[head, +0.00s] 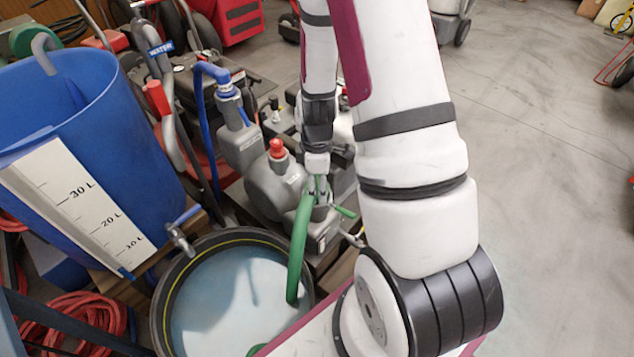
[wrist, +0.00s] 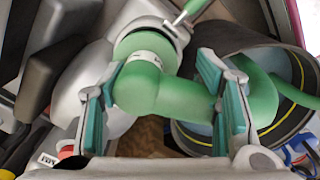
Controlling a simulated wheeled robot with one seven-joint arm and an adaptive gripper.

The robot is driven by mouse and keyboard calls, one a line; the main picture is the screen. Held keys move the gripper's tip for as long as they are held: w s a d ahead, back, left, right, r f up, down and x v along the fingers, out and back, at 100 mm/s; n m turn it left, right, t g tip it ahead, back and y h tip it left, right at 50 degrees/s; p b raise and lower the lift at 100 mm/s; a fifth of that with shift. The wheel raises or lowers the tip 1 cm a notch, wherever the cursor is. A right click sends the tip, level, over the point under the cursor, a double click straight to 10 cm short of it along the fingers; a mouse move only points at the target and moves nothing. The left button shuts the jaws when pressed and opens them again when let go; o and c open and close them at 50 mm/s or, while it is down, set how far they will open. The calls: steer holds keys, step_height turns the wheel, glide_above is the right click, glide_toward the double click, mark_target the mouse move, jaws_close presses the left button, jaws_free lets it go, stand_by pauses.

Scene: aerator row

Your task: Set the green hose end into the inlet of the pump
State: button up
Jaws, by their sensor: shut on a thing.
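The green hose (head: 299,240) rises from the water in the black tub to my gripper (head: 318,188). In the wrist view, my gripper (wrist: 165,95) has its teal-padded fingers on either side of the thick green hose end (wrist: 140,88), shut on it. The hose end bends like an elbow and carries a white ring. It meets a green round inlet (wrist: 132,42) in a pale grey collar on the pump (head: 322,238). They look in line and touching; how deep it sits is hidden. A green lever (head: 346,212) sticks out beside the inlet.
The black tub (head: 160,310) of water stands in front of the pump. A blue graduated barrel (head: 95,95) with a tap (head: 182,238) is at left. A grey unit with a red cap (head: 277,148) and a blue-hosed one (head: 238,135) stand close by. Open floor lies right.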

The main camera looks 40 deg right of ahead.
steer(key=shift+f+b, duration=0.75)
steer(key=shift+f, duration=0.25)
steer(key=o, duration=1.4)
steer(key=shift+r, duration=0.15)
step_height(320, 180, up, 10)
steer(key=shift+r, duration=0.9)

◆ ◆ ◆ ◆ ◆ ◆ ◆

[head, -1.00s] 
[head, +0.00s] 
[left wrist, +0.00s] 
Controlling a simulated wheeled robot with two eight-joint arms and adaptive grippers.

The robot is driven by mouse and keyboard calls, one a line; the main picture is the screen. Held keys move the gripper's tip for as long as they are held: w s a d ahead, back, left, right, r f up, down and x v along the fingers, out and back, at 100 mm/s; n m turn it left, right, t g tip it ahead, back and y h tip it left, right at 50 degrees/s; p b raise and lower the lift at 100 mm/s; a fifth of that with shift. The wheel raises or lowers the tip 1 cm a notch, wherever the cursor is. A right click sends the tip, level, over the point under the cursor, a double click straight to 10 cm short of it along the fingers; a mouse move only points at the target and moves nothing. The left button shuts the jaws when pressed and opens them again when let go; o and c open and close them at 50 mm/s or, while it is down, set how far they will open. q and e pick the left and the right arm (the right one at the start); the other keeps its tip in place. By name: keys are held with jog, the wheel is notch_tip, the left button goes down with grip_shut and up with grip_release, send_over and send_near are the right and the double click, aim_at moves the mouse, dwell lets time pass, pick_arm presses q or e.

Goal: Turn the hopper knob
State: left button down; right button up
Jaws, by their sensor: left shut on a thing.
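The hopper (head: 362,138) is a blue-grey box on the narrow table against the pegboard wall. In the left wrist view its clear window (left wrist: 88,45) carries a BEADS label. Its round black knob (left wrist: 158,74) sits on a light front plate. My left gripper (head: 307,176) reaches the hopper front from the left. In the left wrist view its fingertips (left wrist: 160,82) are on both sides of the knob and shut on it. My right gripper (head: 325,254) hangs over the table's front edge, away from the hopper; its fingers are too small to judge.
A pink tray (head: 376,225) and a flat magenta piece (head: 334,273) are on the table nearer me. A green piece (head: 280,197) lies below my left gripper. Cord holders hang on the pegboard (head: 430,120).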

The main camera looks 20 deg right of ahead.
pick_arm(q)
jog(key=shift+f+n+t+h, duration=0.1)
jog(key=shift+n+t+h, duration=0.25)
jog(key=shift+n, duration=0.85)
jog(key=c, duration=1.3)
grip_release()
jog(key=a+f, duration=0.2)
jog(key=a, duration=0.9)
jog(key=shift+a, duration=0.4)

◆ ◆ ◆ ◆ ◆ ◆ ◆

* What to do
Search the records above for "simulated". Copy each line where it is found.

* Full solution
Controlling a simulated wheeled robot with one seven-joint arm and an adaptive gripper.
Controlling a simulated wheeled robot with two eight-joint arms and adaptive grippers.

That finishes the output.